Dans les commentaires, les références à la seconde guerre mondiale sont là, et nombre de grossièretés pro-russes utilisent sans retenue le terme ‘nazi’ pour qualifier les Ukrainiens, non-censurées par la modération. Quand je tenterai de comparer l’attitude de la communauté européenne actuelle avec celle qui fut la sienne, plus récemment, lors de l’éclatement de l’ex-Yougoslavie, jamais mes mots ne seront publiés.

« Je ne peux pas changer le passé, (…) mais nous pouvons faire en sorte de rétablir l’histoire, et que la vérité l’emporte. »

« Il n’a jamais été aussi facile de fabriquer des mensonges qu’aujourd’hui, dit Chernov. Or, toute guerre démarre sur un mensonge : pour l’Ukraine, celui selon lequel c’est un pays nazi, qui était sur le point d’envahir la Russie… Voilà donc pourquoi il n’a jamais été aussi facile d’envahir un pays. Et pourquoi il faut soutenir le journalisme, pour maintenir la vérité hors de cet océan de mensonges. »

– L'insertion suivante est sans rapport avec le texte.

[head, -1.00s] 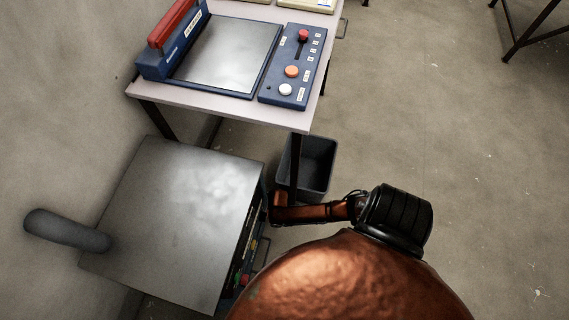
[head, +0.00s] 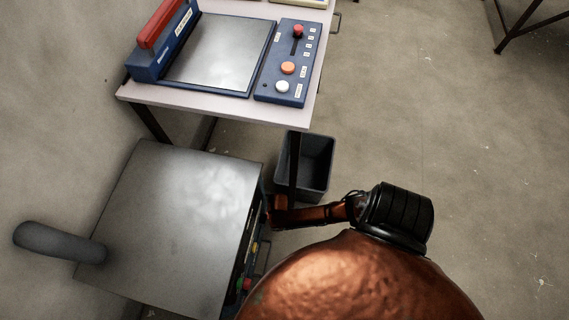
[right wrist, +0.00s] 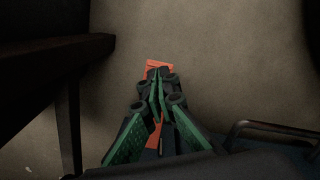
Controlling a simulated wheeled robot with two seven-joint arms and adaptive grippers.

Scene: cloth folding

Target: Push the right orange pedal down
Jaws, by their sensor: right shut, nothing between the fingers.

On n’a fait que rabâcher « Plus jamais ça » pendant que ça ne cessait de continuer

Personne ne devra oser dire « On ne savait pas »

« Cette guerre est un cauchemar dont personne ne peut se réveiller »

« Le destin, c’est l’excuse des gens qui font les mauvais choix »

Les héros du peuple sont immortels

Car les morts répondent ‘présent’ à l’appel par les voix de leurs frères

Morts pour planter un drapeau sur les ruines d’un nom qui sera vite repris par l’ennemi

Morts pour évacuer un sac qui fait « miaou »

« Et si cette guerre dure toute notre vie ? »

Eh bien on dit aussi que les chats ont neuf vies…


• Les citations en italiques mêlent des phrases des protagonistes, des extraits d’actualités télévisées occidentales entendues dans le film, des propos du réalisateur en voix off ou dans la presse.